Enfin, ce premier plan fonde un
aspect essentiel de l'esthétique de La guerre des étoiles:
la figure de la "propulsion"- je ne vois pas comment le dire
autrement- que Lucas va décliner en variations tout au long des
trois films de la saga.[1]
Il s'agit à chaque fois de placer le spectateur dans une dynamique plastique nous propulsant à
l'intérieur du champ, vers le fond d'un arrière
plan infini. C'est tout le mouvement et du texte et des vaisseaux dans ce premier
plan, qui reste objectif, mais très vite, ce type de plan deviendra subjectif et
très graphique, par exemple lorsqu'on sera aux côtés
des pilotes du Millenium Condor [2]
passant en vitesse lumière, mais aussi dans le cockpit de Red Cinq, sillonnant la tranchée semblant sans fin de l'Etoile de la Mort. Dans les films suivants, cette
figure plastique va impregner tout le récit et on en reparlera...

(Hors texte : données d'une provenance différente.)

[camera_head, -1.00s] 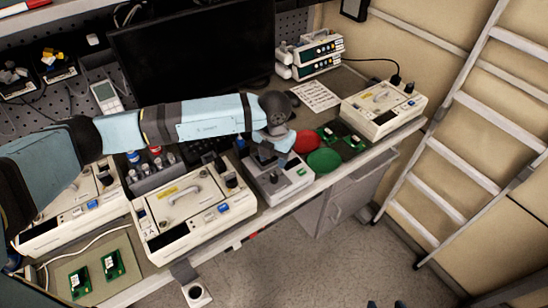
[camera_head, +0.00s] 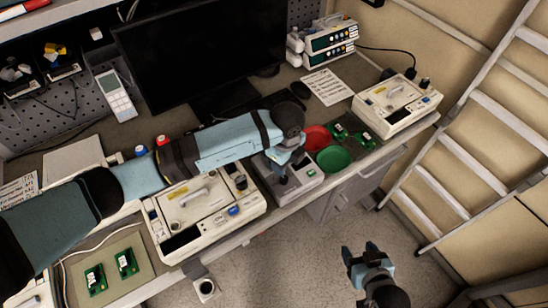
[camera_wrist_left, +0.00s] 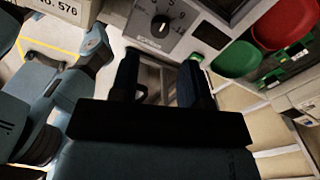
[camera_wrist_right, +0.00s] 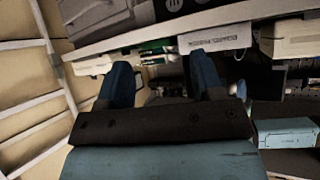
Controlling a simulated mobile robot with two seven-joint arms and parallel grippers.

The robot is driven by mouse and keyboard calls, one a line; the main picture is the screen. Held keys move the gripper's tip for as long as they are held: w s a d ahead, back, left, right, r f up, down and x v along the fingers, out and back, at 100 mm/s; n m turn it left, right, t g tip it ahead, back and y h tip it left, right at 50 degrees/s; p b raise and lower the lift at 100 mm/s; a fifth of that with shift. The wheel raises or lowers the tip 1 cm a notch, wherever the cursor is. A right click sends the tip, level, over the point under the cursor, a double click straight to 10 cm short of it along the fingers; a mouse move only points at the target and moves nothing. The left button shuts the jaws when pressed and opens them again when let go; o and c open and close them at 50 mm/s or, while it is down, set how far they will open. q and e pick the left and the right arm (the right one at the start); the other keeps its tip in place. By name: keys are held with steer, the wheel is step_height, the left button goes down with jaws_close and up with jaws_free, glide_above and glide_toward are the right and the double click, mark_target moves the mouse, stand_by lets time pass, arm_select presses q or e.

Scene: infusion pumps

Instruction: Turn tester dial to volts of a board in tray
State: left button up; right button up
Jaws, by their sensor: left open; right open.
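The tester (camera_head: 304,184) is a pale box on the bench, partly covered by my left arm. Its black dial (camera_wrist_left: 160,25) with a white pointer and numbers around it shows in the left wrist view. My left gripper (camera_wrist_left: 161,80) is open and empty, its fingers pointing toward the dial's panel and apart from the dial. In the head view its fingers are mostly hidden at the tester. My right gripper (camera_head: 360,252) is open and empty over the floor in front of the bench. Green boards lie on an olive tray (camera_head: 75,259) at left: one board (camera_head: 95,280) and another (camera_head: 126,263).
A red dish (camera_head: 317,138) and a green dish (camera_head: 334,159) stand right of the tester, beside more green boards (camera_head: 365,140). Pump units flank them: one at left (camera_head: 205,205), one at right (camera_head: 397,100). A ladder (camera_head: 480,130) leans at right.

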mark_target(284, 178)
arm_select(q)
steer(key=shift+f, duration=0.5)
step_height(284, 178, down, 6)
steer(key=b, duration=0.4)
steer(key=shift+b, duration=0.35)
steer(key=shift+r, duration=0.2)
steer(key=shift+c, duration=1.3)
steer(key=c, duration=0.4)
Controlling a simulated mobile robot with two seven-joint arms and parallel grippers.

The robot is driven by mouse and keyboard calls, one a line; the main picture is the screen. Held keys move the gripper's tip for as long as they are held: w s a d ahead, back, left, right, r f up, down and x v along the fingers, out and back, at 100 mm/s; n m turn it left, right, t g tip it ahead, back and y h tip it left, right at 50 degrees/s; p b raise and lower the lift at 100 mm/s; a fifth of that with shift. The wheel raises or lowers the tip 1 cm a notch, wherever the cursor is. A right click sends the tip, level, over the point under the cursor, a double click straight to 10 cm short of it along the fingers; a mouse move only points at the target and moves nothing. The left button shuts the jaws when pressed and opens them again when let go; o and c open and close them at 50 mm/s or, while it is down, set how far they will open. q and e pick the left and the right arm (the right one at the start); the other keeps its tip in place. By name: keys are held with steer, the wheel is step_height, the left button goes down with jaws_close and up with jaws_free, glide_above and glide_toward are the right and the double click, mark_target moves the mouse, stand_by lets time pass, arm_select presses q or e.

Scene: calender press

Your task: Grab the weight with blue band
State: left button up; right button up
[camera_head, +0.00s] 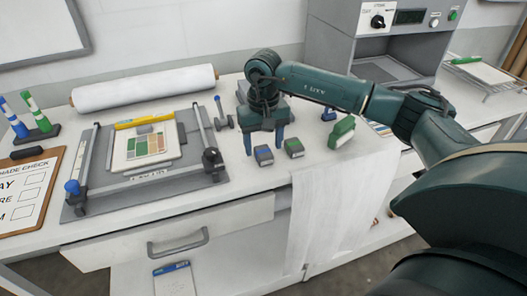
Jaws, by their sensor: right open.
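The small dark grey weight with a blue band (263,156) sits on the white table, right of the flat press frame. A similar weight with a green band (294,148) stands close to its right. My right gripper (263,143) points down above and around the back of the blue-banded weight. Its two blue-tipped fingers are spread apart with nothing held between them. I cannot tell how far the fingertips are above the table. My left gripper is not in view.
The grey press frame (200,181) holds a colour-swatch card (150,147) on the left. A white roll (145,88) lies behind it. A white cloth (325,205) hangs over the front edge. A grey machine (335,40) stands behind.

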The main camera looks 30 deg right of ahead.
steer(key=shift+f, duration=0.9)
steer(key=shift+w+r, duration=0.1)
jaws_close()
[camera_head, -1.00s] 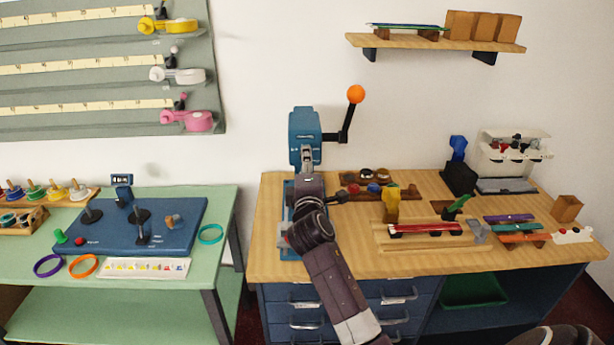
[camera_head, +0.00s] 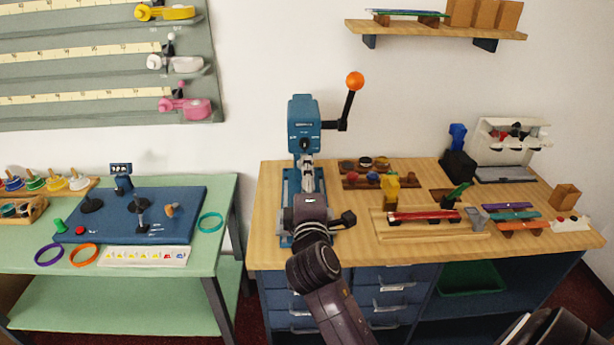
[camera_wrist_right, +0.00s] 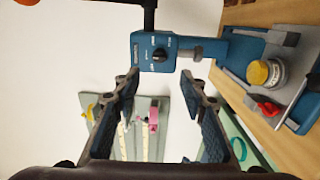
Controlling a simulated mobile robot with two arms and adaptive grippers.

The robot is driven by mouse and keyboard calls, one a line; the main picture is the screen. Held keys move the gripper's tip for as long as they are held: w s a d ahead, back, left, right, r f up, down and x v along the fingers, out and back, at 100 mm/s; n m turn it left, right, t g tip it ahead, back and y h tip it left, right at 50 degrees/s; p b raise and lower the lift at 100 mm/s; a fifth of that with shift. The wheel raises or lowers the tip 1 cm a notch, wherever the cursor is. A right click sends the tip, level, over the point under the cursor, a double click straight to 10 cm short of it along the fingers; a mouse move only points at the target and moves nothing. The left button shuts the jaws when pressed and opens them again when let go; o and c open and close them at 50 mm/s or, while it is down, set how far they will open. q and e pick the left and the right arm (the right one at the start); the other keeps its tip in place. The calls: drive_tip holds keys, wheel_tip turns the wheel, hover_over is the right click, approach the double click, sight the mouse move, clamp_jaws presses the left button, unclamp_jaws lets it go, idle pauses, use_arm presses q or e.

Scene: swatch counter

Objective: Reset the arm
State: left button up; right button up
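My right gripper (camera_head: 307,163) is in front of the blue press (camera_head: 304,124), below its head, in the head view. In the right wrist view my right gripper (camera_wrist_right: 160,80) has its fingers spread, with nothing between them. The blue press head (camera_wrist_right: 165,50) shows beyond the fingertips, apart from them. The press lever is raised, with an orange knob (camera_head: 355,81) at its end. In the wrist view a yellow-topped grey piece (camera_wrist_right: 265,75) sits on the press base, beside a small red part. My left gripper is not in view.
The press stands on a wooden counter (camera_head: 350,245). To its right are a pad rack (camera_head: 369,174), a wooden tray (camera_head: 450,232) and a white stand (camera_head: 512,135). A green table (camera_head: 195,262) stands to the left, with a gap between. A shelf (camera_head: 435,32) is above.

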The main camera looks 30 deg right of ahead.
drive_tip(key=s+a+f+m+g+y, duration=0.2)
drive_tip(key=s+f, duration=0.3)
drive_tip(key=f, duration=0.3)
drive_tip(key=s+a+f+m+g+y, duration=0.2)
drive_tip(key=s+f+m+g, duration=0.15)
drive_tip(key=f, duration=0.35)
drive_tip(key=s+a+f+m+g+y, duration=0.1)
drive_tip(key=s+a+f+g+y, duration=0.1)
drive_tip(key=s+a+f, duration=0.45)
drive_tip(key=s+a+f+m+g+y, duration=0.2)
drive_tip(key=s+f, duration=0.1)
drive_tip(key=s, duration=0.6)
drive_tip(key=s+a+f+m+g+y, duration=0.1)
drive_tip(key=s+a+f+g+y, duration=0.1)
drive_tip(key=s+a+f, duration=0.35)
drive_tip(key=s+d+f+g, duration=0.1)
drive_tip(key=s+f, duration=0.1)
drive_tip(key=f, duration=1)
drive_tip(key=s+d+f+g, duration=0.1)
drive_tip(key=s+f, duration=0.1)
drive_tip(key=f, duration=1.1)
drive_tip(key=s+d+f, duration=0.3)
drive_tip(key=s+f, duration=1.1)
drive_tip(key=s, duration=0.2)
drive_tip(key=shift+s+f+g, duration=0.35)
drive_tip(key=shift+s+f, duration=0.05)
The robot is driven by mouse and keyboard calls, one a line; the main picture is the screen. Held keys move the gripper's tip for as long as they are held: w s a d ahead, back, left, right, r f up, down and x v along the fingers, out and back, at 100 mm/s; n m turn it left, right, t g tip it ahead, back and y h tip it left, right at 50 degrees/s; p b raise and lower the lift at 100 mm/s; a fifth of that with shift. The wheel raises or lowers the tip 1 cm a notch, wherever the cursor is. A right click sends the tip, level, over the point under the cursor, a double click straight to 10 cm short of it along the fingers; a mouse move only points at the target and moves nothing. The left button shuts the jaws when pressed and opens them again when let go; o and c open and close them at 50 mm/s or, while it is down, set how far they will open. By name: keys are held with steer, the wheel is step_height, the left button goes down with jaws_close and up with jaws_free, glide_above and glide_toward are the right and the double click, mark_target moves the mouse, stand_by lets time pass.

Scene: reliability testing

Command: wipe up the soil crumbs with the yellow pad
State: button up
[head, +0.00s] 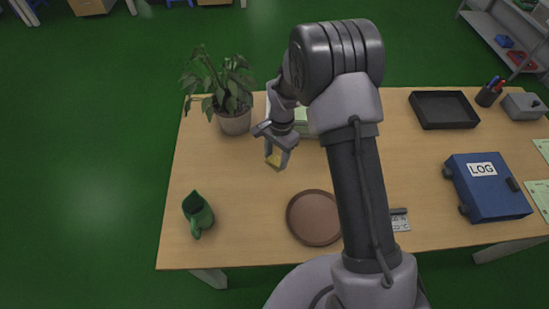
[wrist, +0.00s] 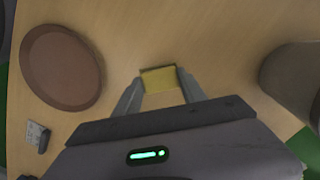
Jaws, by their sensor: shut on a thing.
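My gripper (head: 277,151) is shut on the yellow pad (head: 274,159), over the left part of the table (head: 225,170). In the wrist view the yellow pad (wrist: 158,79) sits between the two fingertips. I cannot tell whether the pad touches the tabletop. I make out no soil crumbs in either view; any there are too small to see or hidden behind my arm. A potted plant (head: 234,122) stands just left of and behind my gripper.
A round brown plate (head: 315,218) lies in front of my gripper. On the right are a black tray (head: 444,109) and a blue LOG box (head: 487,186). Bare tabletop lies between jug and plant.

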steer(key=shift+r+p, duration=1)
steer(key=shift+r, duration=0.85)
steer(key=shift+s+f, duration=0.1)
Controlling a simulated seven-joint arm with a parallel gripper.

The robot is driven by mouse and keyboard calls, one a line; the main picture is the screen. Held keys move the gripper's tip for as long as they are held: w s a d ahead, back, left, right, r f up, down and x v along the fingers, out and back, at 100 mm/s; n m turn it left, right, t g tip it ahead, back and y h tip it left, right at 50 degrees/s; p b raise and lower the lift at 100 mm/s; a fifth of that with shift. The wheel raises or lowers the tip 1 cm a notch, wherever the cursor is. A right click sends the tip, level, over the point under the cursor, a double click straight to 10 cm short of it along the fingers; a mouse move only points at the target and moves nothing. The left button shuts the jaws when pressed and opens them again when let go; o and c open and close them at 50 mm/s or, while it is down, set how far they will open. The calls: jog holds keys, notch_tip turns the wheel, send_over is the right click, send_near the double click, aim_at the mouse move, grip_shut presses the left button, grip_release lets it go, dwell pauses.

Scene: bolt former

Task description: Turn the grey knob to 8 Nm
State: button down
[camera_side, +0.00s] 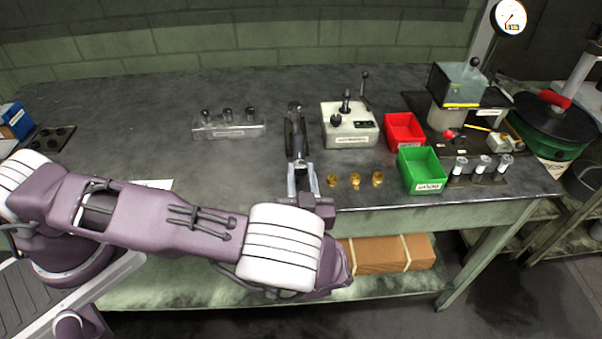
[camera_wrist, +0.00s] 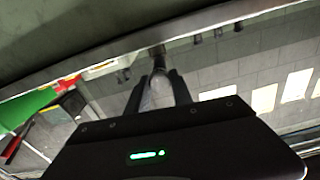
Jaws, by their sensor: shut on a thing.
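My gripper (camera_side: 303,180) is at the front edge of the grey table, its fingers pointing toward a dark long tool (camera_side: 295,135). In the wrist view my gripper (camera_wrist: 158,88) is shut on a grey rounded piece, which looks like the grey knob (camera_wrist: 160,95). The fingers cover its sides. In the side view the knob is too small and hidden between the fingers to make out. No scale or Nm marking on it can be read.
Several brass pieces (camera_side: 355,180) lie just right of my gripper. A white control box (camera_side: 349,128) with levers stands behind them, then a red bin (camera_side: 404,130) and a green bin (camera_side: 420,170). A clear rack (camera_side: 228,130) is at the left. A round dial (camera_side: 510,17) hangs at top right.

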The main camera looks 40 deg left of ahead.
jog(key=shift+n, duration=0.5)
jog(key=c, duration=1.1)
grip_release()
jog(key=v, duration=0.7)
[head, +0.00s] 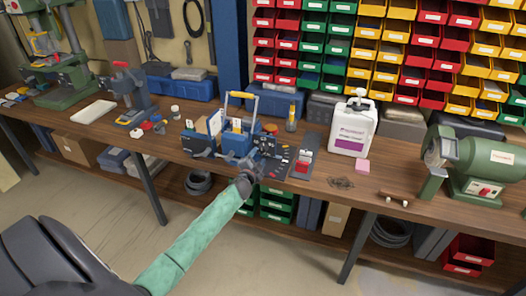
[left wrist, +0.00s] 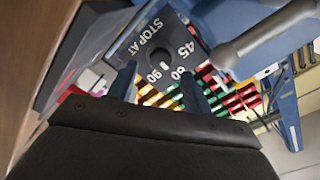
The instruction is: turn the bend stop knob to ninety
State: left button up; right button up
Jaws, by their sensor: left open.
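The stop dial plate (left wrist: 150,40), dark with white marks reading STOP AT, 45, 60 and 90, is in the upper middle of the left wrist view. A dark round knob (left wrist: 159,58) is on it; I cannot tell clearly which number it points at. My left gripper (left wrist: 160,88) is open, its two blue fingers either side of the plate's lower part, with nothing seen between them. In the head view my left gripper (head: 262,160) is at the front of the blue bending machine (head: 238,138) with a yellow handle, hiding part of it. My right gripper is not in view.
A grey round bar (left wrist: 265,35) crosses close on the right of the left wrist view. On the bench (head: 330,166), a panel with a red switch (head: 302,167), a white canister (head: 353,128) and a green grinder (head: 480,170) stand to the right. Colored bins line the back.

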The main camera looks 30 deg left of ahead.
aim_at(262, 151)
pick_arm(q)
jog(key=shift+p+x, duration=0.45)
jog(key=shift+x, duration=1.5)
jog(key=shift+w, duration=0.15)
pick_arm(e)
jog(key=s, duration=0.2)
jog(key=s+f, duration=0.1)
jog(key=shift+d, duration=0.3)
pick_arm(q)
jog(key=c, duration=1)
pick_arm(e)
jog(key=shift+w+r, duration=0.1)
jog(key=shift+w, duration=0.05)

Matthias. Pour l'heure nous voilà
revenus dans la plus grande tradition de l'épopée, du conte, du récit
universel, depuis le mythe jusqu'au catch : à l'origine, le gros dévore
le petit, mais le petit va résister !
Le Chef de gare: Oui, sous couvert
de SF et de décor futuriste, on remonte vraiment aux récits fondamentaux: ce premier plan,
c'est David et Goliath. Mais David est une jeune fille volontaire, et Goliath
un super tank nazi. La seconde guerre mondiale et les années
70 sont passées par là...
Pas mal du tout, gentlemen, cette petite discussion très urbaine à propos d'un mythe tant de fois rabâché qu'on avait fini par ne même plus voir l'utilité d'en débattre encore... Bon, je sais que ce serait vous emporter loin de votre habituel terrain de chasse fantastico-science-fictionnel, mais un conciliabule de ce genre sur n'importe lequel au hasard des plans-séquences engorgeant "Soy Cuba" et "Quand Passent les Cigognes" de Kalatozov, je ne dirais certainement pas non.